Instability-induced fermion production in quantum field theory

TL;DR

This paper demonstrates that nonequilibrium instabilities in quantum field theory can lead to rapid fermion production via boson amplification, with dynamics captured by a 1/N expansion of the 2PI effective action.

Contribution

It introduces a novel analysis of fermion production driven by boson instabilities using a 1/N expansion including boson-fermion loops.

Findings

Fermion production is highly efficient during boson amplification.

Fermion occupation reaches thermal levels in the infrared.

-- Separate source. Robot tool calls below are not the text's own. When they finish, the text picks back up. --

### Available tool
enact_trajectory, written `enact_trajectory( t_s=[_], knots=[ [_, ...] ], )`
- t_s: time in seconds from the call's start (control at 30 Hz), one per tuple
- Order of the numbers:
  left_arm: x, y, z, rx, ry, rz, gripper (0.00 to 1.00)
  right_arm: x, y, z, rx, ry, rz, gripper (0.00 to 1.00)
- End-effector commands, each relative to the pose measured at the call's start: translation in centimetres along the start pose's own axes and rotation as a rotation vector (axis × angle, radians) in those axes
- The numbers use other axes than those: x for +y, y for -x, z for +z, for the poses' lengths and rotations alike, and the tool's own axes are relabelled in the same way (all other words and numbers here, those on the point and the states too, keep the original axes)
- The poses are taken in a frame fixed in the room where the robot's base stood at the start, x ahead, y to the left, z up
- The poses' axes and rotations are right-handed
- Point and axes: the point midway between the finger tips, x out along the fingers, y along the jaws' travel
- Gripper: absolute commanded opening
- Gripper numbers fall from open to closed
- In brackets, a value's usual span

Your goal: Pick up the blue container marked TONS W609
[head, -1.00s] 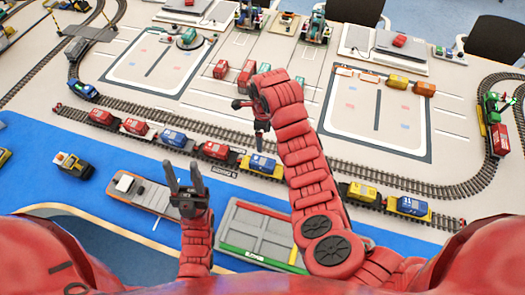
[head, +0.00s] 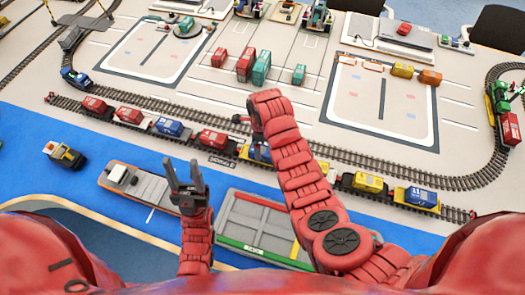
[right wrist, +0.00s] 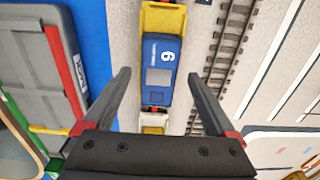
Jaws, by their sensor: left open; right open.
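A blue container (right wrist: 163,55) sits on a yellow wagon of the train in the right wrist view. A "9" shows on its top; the rest of its marking is not readable. In the head view the blue container (head: 259,155) is partly hidden behind my right gripper (head: 249,138). My right gripper (right wrist: 157,77) is open, its fingers on either side of the container in the picture, apparently above it. I cannot tell the height gap. My left gripper (head: 186,177) is open and empty above the blue mat, near the grey-and-orange barge.
Red containers (head: 214,140) and another blue container (head: 172,128) ride the same train to the left. A yellow container (head: 367,182) and a blue one (head: 419,197) stand to the right. A grey open barge (head: 258,221) lies in front. Several containers stand behind the track.

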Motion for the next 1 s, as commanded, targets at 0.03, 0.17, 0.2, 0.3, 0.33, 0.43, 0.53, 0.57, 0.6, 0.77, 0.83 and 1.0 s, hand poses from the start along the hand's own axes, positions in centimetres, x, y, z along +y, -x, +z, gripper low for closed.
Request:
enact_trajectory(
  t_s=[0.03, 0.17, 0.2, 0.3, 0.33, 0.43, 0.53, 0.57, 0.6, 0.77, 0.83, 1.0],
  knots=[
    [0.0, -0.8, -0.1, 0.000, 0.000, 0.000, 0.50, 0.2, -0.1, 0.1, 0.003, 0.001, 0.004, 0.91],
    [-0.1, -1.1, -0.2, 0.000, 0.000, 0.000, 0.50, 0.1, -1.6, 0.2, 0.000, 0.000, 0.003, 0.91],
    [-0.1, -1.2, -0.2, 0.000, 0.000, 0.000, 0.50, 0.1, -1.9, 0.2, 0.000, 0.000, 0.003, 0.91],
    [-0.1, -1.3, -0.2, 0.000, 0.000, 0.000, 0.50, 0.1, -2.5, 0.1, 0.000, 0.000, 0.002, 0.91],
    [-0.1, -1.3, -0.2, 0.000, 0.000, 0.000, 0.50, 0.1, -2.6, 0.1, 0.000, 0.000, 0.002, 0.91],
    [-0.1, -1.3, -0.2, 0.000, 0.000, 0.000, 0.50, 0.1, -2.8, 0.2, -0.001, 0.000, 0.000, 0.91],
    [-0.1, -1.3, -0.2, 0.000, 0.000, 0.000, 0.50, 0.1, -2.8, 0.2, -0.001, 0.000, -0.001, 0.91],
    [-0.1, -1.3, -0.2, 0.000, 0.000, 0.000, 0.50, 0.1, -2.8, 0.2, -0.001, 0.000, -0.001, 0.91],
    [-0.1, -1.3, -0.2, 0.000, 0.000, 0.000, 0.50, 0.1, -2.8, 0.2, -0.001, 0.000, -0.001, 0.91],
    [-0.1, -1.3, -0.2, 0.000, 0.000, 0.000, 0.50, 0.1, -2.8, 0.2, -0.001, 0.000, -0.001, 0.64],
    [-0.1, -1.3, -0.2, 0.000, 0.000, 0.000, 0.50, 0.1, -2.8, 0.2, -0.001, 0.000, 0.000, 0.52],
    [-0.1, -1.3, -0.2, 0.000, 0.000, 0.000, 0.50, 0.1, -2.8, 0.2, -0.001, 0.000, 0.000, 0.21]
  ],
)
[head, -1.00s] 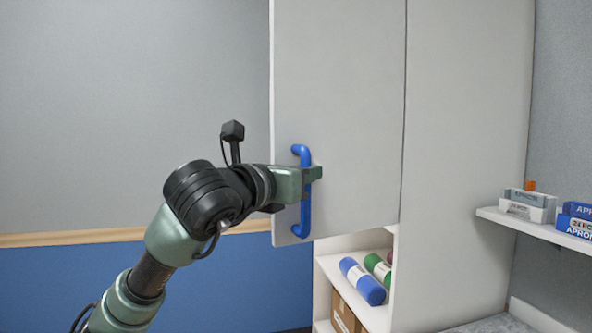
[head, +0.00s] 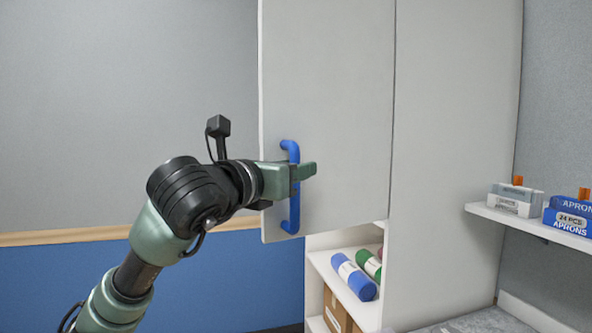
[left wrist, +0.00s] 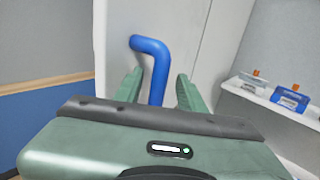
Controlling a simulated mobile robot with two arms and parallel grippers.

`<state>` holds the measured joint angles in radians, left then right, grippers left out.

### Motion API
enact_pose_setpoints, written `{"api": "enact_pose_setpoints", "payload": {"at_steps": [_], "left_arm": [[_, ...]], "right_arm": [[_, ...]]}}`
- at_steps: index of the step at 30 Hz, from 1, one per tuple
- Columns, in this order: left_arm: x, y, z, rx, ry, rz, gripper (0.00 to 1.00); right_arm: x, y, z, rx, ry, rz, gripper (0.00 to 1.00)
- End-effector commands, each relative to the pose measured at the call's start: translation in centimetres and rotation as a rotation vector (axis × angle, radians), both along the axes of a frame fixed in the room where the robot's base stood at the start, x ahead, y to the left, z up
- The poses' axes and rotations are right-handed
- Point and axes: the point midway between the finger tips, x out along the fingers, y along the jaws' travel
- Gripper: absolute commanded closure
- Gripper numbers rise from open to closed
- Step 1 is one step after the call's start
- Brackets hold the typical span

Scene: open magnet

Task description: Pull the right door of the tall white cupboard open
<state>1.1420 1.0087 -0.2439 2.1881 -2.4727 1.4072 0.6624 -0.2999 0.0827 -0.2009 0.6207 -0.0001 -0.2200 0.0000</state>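The tall white cupboard's door (head: 335,110) is a pale panel with a blue bar handle (head: 295,215) near its left edge. Whether it stands ajar is hard to tell. My left gripper (head: 290,175) is at the handle's middle in the head view. In the left wrist view its two green fingers (left wrist: 158,90) stand on either side of the blue handle (left wrist: 152,48), with a small gap showing on both sides. The gripper is open around the handle. My right gripper is not in view.
Below the door, open shelves hold a blue roll (head: 353,277), a green roll (head: 369,264) and brown boxes (head: 338,312). A wall shelf (head: 530,222) with apron boxes (head: 570,218) is at the right. The wall left of the door is clear.

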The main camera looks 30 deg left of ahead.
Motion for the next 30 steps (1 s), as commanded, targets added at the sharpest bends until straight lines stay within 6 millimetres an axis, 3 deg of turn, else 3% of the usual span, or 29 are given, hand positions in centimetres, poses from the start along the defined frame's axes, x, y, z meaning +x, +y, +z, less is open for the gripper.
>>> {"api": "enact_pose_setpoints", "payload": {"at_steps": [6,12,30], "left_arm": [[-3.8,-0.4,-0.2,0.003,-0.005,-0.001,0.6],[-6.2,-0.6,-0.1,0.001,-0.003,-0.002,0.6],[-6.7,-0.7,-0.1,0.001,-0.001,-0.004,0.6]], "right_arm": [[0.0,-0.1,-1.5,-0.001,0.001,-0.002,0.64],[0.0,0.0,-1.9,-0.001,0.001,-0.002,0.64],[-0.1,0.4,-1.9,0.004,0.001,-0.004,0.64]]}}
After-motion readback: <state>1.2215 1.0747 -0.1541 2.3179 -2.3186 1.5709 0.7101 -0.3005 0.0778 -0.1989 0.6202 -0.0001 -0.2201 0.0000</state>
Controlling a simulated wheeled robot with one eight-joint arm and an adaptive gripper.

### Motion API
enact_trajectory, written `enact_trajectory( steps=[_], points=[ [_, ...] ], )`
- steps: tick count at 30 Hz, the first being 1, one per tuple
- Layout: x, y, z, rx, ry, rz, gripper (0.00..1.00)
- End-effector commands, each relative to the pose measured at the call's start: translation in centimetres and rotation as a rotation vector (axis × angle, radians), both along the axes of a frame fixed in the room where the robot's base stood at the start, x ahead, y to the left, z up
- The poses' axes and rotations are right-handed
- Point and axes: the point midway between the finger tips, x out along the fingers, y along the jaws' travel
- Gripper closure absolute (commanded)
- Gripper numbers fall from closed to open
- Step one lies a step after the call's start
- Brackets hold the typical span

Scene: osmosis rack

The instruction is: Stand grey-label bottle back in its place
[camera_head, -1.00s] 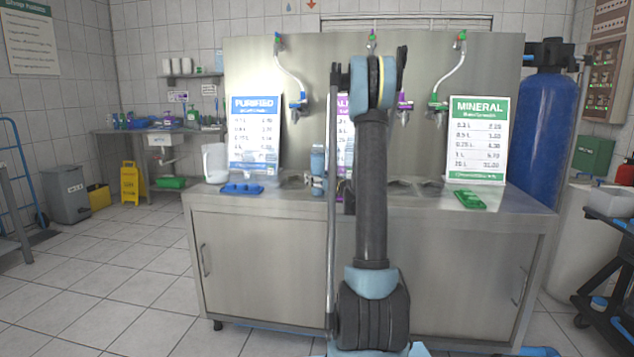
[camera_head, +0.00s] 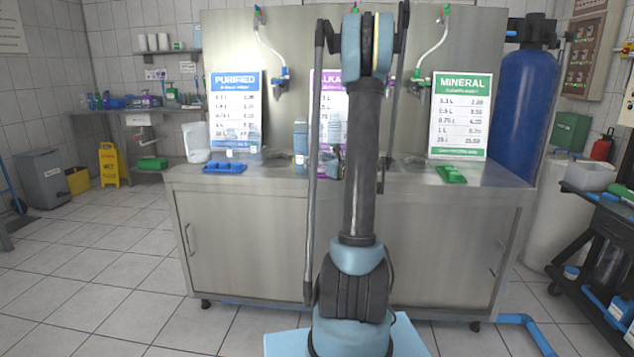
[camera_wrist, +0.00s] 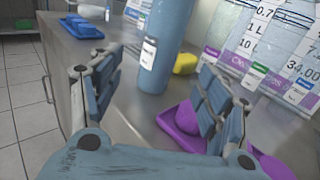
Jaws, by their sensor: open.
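A light-blue bottle (camera_head: 300,137) stands upright on the steel counter, left of my arm in the head view. In the wrist view the blue bottle (camera_wrist: 165,45) rises beyond my fingers, with a small pale label (camera_wrist: 148,53) facing me. I cannot tell whether that label is grey. My gripper (camera_wrist: 155,95) is open and empty, its two blue-padded fingers spread wide. The bottle's base is in front of the gap between them, apart from both fingers. My arm hides the gripper in the head view. No marked place for the bottle is clear.
A purple tray (camera_wrist: 184,130) lies beside my right finger, with a yellow block (camera_wrist: 185,63) beyond it. A blue tray (camera_head: 225,168) and a green tray (camera_head: 450,174) sit on the counter (camera_head: 400,185). Price signs (camera_head: 461,117) and taps (camera_head: 283,80) stand behind.

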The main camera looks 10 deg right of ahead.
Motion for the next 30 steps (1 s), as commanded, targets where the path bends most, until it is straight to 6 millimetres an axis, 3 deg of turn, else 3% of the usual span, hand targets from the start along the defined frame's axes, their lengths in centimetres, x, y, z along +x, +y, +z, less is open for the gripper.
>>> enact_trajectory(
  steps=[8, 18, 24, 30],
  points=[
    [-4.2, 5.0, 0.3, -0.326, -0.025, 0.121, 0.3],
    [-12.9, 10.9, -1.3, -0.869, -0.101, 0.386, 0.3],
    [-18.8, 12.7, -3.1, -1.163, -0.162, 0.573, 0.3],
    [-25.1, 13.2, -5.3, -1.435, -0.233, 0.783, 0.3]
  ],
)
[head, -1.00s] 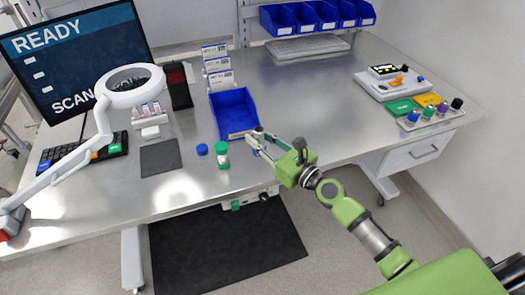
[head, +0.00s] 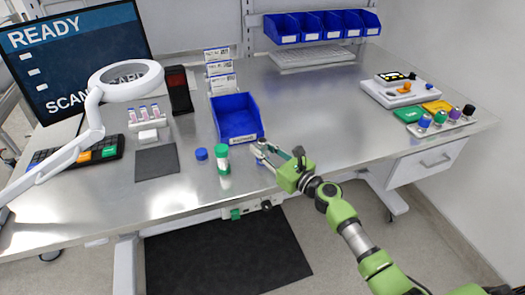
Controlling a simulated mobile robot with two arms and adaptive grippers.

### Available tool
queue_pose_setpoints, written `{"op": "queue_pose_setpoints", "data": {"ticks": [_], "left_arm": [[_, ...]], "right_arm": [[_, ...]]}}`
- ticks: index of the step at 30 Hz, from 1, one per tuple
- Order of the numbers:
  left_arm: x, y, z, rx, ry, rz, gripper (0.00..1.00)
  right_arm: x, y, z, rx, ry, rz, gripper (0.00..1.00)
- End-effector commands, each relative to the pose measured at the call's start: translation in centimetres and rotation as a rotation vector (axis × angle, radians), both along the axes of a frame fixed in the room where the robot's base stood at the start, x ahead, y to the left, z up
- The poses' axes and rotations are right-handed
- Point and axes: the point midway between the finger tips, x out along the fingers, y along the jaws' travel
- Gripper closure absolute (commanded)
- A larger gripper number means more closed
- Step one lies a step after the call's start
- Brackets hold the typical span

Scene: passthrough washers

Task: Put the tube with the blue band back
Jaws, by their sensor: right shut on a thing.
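My right gripper (head: 261,151) is shut just in front of the blue bin's right front corner, at the table's front part. It is shut on a small tube; a bit of blue (head: 261,162) shows below the fingers, and the rest is hidden by the fingers or too small to make out. A white tube with a green cap and green band (head: 222,159) stands upright left of the gripper, apart from it. A loose blue cap (head: 201,154) lies left of that tube. My left gripper is not in view.
The blue bin (head: 239,138) stands behind the gripper. A magnifier lamp (head: 104,88), small pink-marked tubes (head: 147,115) and a grey mat (head: 157,163) are at left. The middle right of the table is clear.

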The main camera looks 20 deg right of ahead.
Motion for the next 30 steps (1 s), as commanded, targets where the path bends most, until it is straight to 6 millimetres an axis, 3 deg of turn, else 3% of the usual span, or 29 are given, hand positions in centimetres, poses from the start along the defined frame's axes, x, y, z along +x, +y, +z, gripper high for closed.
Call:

High-momentum fermion modes follow a power-law decay with exponent two.

Abstract

Nonequilibrium instabilities are known to lead to exponential amplification of boson occupation numbers for low momentum modes on time scales much shorter than the asymptotic thermal equilibration time. We show for Yukawa-type interactions that this growth induces very efficient fermion production, which proceeds with the maximum primary boson growth rate. The description is based on a 1/N expansion of the 2PI effective action to NLO including boson-fermion loops, which are crucial to observe this phenomenon. For long enough amplification in the boson sector, fermion production terminates when the thermal occupancy is reached in the infrared. At higher momenta, where boson occupation numbers are low, the fermion modes exhibit a power-law regime with exponent two.